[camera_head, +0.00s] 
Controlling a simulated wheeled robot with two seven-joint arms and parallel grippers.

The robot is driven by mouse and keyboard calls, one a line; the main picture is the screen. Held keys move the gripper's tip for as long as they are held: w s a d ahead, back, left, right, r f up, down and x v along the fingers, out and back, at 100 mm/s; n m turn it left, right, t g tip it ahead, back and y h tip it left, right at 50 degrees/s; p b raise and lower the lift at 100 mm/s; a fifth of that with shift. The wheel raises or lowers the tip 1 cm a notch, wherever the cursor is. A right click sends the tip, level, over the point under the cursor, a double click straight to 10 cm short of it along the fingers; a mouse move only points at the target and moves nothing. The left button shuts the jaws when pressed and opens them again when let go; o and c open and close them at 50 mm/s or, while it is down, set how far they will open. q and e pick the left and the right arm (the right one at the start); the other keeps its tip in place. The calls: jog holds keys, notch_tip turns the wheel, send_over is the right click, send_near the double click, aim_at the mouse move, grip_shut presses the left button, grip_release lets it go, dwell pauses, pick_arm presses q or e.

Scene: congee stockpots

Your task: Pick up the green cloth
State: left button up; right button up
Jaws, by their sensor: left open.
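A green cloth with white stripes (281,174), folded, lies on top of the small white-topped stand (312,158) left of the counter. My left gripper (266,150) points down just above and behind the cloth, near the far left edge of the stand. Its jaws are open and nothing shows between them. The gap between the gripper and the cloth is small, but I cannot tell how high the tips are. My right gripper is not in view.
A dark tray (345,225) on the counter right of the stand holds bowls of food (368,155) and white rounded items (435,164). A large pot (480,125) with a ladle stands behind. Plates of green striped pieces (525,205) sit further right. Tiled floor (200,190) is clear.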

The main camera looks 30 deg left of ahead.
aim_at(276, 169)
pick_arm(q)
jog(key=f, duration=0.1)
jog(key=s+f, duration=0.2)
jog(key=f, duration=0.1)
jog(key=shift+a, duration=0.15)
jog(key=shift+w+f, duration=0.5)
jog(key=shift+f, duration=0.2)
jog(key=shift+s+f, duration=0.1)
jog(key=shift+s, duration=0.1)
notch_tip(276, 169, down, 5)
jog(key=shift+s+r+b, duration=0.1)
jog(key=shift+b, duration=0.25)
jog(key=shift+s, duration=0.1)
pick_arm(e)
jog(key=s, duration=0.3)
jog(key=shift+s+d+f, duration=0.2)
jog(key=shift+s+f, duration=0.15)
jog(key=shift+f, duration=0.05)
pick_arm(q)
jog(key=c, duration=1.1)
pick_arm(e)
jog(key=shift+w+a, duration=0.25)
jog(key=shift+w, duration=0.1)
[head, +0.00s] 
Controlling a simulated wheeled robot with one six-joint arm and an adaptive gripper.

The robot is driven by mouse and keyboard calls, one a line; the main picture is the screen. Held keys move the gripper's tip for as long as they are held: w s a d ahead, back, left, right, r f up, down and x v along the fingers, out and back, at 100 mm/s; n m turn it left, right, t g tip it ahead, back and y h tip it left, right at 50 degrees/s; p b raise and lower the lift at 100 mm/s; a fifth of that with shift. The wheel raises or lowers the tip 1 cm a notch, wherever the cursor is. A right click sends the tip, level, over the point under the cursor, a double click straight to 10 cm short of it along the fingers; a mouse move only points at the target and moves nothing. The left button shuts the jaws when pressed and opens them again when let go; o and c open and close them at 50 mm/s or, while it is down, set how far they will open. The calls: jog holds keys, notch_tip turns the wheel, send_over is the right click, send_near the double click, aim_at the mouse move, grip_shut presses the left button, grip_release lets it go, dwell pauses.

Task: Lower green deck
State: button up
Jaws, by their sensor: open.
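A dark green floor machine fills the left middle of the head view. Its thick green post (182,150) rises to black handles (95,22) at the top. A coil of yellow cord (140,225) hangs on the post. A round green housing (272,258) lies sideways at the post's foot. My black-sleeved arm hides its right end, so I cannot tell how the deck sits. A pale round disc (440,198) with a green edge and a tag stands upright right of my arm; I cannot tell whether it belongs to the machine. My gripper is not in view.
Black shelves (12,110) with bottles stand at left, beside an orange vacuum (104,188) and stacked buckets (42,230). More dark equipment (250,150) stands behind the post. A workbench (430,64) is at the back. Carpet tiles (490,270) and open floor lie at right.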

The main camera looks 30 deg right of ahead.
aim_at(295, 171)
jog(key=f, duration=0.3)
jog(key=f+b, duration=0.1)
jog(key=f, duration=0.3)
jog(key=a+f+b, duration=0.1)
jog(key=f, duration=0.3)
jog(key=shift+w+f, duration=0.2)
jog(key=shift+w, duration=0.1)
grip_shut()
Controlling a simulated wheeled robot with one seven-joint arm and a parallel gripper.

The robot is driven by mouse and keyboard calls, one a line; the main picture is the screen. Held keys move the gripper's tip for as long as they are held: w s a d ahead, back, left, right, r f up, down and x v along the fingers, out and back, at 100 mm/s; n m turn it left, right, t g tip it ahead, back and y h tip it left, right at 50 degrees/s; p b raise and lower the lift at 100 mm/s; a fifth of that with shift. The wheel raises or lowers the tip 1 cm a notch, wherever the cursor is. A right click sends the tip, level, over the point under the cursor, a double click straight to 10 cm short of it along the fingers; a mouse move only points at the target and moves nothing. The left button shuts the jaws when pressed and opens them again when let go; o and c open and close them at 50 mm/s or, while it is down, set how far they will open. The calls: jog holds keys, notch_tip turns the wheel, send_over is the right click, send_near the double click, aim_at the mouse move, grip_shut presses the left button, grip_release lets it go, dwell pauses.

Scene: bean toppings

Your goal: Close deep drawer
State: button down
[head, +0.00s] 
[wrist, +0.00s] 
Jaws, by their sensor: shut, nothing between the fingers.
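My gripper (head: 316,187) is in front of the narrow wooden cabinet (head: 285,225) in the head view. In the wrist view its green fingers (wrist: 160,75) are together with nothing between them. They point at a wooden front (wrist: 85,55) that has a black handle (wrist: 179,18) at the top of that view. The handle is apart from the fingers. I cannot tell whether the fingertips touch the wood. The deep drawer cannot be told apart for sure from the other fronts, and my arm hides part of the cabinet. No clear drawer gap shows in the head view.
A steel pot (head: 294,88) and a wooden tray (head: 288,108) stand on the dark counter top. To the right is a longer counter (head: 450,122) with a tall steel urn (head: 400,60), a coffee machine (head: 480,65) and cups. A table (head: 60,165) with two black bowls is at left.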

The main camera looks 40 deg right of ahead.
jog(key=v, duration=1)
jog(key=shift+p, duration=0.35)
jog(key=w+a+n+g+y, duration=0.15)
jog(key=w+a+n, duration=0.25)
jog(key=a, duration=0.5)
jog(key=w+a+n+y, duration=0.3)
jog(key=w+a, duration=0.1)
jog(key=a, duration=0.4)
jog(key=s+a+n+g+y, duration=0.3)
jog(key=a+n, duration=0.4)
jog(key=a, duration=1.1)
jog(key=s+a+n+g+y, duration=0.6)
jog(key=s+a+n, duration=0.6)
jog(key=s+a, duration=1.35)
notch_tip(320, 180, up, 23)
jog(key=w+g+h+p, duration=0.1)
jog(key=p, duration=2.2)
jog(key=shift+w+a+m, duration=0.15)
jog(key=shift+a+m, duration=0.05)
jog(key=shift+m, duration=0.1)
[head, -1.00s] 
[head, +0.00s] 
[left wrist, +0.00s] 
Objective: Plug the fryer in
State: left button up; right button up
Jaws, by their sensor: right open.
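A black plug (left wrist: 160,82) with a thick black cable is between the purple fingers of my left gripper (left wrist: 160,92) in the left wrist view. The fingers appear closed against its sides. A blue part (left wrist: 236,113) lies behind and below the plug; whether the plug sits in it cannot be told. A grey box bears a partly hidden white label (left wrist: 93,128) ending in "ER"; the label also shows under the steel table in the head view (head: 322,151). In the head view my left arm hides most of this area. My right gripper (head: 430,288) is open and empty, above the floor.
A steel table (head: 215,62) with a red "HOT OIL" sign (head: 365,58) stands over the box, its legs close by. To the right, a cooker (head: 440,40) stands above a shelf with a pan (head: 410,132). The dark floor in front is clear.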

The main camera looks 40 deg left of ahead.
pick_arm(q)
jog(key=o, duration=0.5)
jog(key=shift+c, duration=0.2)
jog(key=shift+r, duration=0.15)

### AIM
Return exactly, and only, the lines from the one containing "Scene: bean toppings" down to the one containing "[wrist, +0.00s]", with both of those lines included.

### WORKED SOLUTION
Scene: bean toppings

Your goal: Close deep drawer
State: button down
[head, +0.00s] 
[wrist, +0.00s] 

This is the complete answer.